If you are going to be rendering with Direct3D, you do not need to decompress the texture. All Direct3D hardware feature levels include support for BC1 - BC3 texture compression. You just create the texture with the DXGI_FORMAT_BC3_UNORM format and create the texture as normal. Something like this:

D3D11_TEXTURE2D_DESC desc = {};
desc.Width = textureHeader.dwWidth;
desc.Height = textureHeader.dwHeight;
desc.MipLevels = desc.ArraySize = 1;
desc.Format = DXGI_FORMAT_BC3_UNORM;
desc.SampleDesc.Count = 1;
desc.Usage = D3D11_USAGE_DEFAULT;
desc.BindFlags = D3D11_BIND_SHADER_RESOURCE;


D3D11_SUBRESOURCE_DATA initData = {}; 
initData.pSrcBits = temp;
initData.SysMemPitch = 16 * (textureHeader.dwWidth / 4);
    // For BC compressed textures pitch is the number of bytes in a ROW of blocks

Microsoft::WRL::ComPtr<ID3D11Texture2D> pTexture;
hr = device->CreateTexture2D( &desc, &initData, &pTexture );
if (FAILED(hr))
    // error

For a full-featured DDS loader that supports arbitrary DXGI formats, mipmaps, texture arrays, volume maps, cubemaps, cubemap arrays, etc. See DDSTextureLoader.

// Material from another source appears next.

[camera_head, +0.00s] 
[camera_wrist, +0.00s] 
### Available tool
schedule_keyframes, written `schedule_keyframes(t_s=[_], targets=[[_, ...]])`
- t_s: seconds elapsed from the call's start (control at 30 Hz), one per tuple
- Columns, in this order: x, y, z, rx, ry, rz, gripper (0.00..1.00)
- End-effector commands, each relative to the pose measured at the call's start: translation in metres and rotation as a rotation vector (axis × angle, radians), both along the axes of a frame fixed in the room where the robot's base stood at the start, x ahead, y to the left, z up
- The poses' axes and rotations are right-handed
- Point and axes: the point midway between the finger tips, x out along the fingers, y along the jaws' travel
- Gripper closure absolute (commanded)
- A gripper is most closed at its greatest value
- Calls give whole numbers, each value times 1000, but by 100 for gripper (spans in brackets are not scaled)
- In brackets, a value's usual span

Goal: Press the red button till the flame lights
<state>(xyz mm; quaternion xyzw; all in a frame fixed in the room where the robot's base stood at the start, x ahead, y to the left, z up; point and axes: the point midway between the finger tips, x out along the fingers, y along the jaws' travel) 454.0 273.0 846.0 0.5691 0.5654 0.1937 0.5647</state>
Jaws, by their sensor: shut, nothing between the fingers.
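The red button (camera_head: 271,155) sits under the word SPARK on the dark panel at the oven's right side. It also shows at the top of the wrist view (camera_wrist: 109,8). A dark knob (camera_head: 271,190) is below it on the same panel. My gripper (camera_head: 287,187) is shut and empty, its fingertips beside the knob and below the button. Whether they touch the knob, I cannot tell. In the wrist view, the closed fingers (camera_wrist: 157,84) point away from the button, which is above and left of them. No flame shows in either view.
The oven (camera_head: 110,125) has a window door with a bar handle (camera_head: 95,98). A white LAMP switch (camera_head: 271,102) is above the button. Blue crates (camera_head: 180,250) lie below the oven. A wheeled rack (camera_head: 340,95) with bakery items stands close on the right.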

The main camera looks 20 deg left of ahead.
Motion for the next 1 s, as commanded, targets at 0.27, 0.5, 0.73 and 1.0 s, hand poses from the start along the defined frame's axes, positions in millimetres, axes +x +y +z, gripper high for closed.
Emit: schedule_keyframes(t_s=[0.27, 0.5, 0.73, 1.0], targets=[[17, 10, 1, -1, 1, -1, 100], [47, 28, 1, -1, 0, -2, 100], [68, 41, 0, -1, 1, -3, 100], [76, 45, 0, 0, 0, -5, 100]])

This code is included in DirectX Tool Kit for DX11 / DX12. There's standalone versions for DirectX 9, DirectX 10, and DirectX 11 in DirectXTex.

If loading legacy DDS files (i.e. those that do not map directly to DXGI formats), then use the DDS functions in DirectXTex which does all the various pixel format conversions required (3:3:2, 3:3:2:8, 4:4, 8:8:8, P8, A8P8, etc.)